Seven years after Vince Power's festival of all things Irish did its last jig up London's Seven Sisters Road, the London Fleadh returned to N4 as the London Feis on Saturday night. The thinking, according to an interview with Power in The Irish Times, was that the young men and women kept at home by the roar of the Celtic Tiger were now beginning to drift back into the diaspora.

Alongside sets from The Cranberries, Christy Moore and – who else? – Shane MacGowan was an exclusive date from noted Irish songsmith Robert O'Zimmerman, providing a rare chance for Dylan to play to a youngish audience of non-devotees. The crowd being mainly full of inebriated young things meant that many might not have quite been prepared for the nasal growl that's punctuated the Never-ending Tour for the last couple of decades or so. Or that many of the songs played tonight in a greatest hits set that ranged from "Blowin' in the Wind" to "Tangled Up in Blue" would be rendered in a tricky-to-spot Nashville bar-room jam by Dylan's – as ever – accomplished band of session veterans.

But anyone who's witnessed the singer in action in recent years knew what was coming. And it was far from unenjoyable. He might sing like Stig of the Dump, but how could a set including about a third of the 20th century's rock canon performed by the genius who wrote them not be? But this is Feis, and after 10 hours of waiting in the Never-ending Beer & Toilet Queues, the crowd wanted desperately to sing along, as they had to Christy Moore, rather than to have to turn to each other quizzically before realising at the beginning of each song that, yes, this is "All Along the Watchtower". They took the decision out of Dylan's hands by the encore, singing the Highway 61 Revisited version of "Like a Rolling Stone" over the top of the singer's own "Huwduzitfeeeel".

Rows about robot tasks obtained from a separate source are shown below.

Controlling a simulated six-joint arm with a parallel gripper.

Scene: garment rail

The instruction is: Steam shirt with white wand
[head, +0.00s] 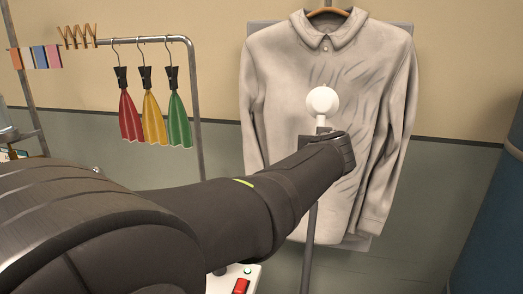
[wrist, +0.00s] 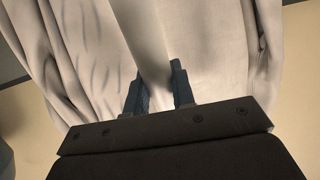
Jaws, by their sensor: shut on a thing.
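A light grey shirt (head: 285,70) with a collar and long sleeves hangs on a wooden hanger. Dark creases run down its middle and right part; its left part looks smoother. My gripper (head: 324,130) is shut on the white wand (head: 322,101), whose round head points up in front of the shirt's chest. I cannot tell whether the head touches the cloth. In the wrist view, my gripper's dark fingers (wrist: 158,88) stand either side of the pale wand handle (wrist: 150,55), with the shirt (wrist: 215,60) behind and creases to the left. My arm hides the shirt's lower left part.
A grey board (head: 256,32) stands behind the shirt. A rail (head: 195,90) at left holds red, yellow and green cloths (head: 153,118) on clips. A white box with a red switch (head: 241,286) is below, beside a grey pole (head: 309,245). A blue cylinder (head: 490,225) stands at right.

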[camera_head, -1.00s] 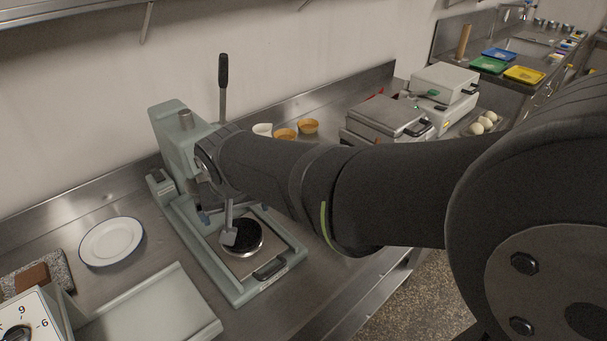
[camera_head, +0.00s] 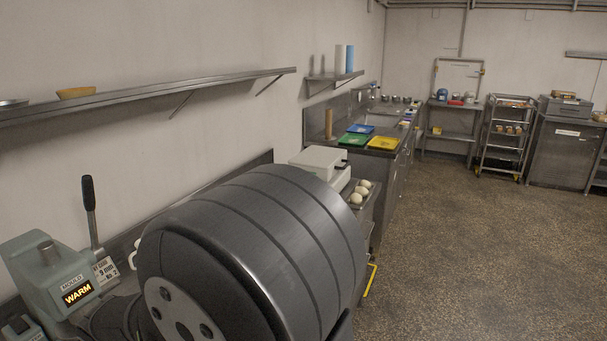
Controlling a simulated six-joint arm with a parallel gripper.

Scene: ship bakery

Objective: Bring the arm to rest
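My arm's large dark rounded link fills the lower middle of the head view and covers much of the counter. My gripper is not in view. The pale green press (camera_head: 48,277), with a lit "WARM" display and an upright black-handled lever (camera_head: 89,205), stands at the lower left, close beside my arm. The lower part of the press is outside the picture or hidden.
A white-lidded appliance (camera_head: 318,163) and several pale round items (camera_head: 360,191) sit on the counter beyond my arm. Coloured trays (camera_head: 383,143) lie on the farther counter. A wall shelf (camera_head: 150,98) runs above left. The speckled floor (camera_head: 470,250) at right is clear.

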If that makes the set sound combative, far from it. The recently turned 70- year-old looked to be enjoying himself as he bounced between electric harp, guitar and his near-retirement weapon of choice, his keyboard. Saying nothing to the crowd beyond introducing his band, Bob finished the gadzoiking encore – "Rolling Stone"/"Watchtower" /"Blowin'" – walked to the front of the stage, opened his arms with a cheeky "who me?" gesture and took his white Boss of the Plains hat with him into the moist London night, leaving the woozy audience sure of little other than the fact that they'd had a chance to witness a true legend at work.